Understanding Workplace Exposure Standards

The Health and Safety at Work Act 2015 states that a person conducting a business or undertaking (PCBU) must:

  • Identify hazards that might give rise to risks to health and safety
  • Eliminate risks to health and safety
  • Minimise risks that are not reasonably practicable to eliminate
  • Ensure the safe use, handling, and storage of substances
  • Provide the information, training, instructions, or supervision necessary to protect all persons from risks arising from work carried out as a part of the conduction of the business or undertaking
  • Provide and maintain a work environment that is without risks to health and safety

These aims can only be achieved by a combination of identifying, measuring, and then eliminating or minimising.

If you decide to measure how much of a substance is present, then you need to have standards and limits, and that is where workplace exposure standards (WES) come into place.

BUT (and it is a big “BUT”), due to insufficient data, not all substances have a WES.

If a substance doesn’t have a WES, this should not be taken to mean that it is safe under all conditions.

For example, the gas that we use for domestic cooking is propane. We know it is hazardous, but it has no WES. In contrast, flour dust has a workplace exposure standard – TWA of 1 mg/m³.

What does "workplace exposure standard" actually mean?

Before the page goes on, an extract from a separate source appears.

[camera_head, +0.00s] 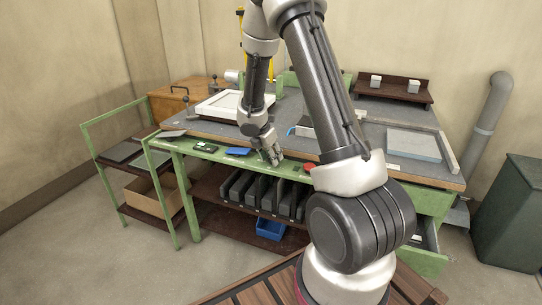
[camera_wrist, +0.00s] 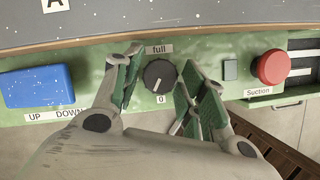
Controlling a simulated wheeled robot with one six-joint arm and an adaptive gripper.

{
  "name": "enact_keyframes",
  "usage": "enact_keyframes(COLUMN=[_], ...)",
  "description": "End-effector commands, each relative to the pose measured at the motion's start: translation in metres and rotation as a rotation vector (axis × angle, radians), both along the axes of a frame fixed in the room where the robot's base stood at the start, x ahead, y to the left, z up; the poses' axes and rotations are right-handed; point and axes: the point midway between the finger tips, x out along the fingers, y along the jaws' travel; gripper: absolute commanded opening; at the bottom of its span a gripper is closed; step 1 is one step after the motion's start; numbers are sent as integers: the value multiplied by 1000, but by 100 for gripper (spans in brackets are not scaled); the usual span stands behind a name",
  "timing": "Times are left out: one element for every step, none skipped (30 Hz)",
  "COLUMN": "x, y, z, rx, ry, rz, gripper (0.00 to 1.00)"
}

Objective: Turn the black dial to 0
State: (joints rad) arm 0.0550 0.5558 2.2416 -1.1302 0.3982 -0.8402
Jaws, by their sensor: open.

A workplace exposure standard is a value that refers to the airborne concentration of substances at which it is believed that nearly all workers can be repeatedly exposed day after day without coming to harm.

The values are normally calculated on work schedules of five shifts of eight hours' duration over a 40-hour work week.

Because measuring for a substance eight hours a day, five days a week is onerous and often expensive, you could decide to measure over four hours, and that would be just as valid provided work practices are uniform.

This would give you a workplace exposure standard time weighted average (WES – TWA) where you have monitored and measured over the duration of a shift or partial shift.

We only work with some hazardous substances for a short period, and these will often have workplace exposure standard short-term exposure limits (WES – STEL). These are typically measured over a 15-minute period.

There is also a WES ceiling. This gives an absolute limit that the workplace must not exceed, whereas a WES limit gives a value that the worker must not exceed over an 8-hour period.

Here are some examples

Methanol has a TWA of 200 ppm but a STEL of 250 ppm

If you are working with methanol for eight hours a day, the average measurement over the eight hours should not exceed 200ppm. If you are working with methanol for a short period (15 minutes), the average measurement should not exceed 250ppm.

Iodine has a TWA of 0.01 ppm but a WES ceiling of 0.1ppm

For iodine your average eight hour readings should not exceed 0.01 ppm, and at no point when you are working with iodine should the levels exceed 0.1 ppm.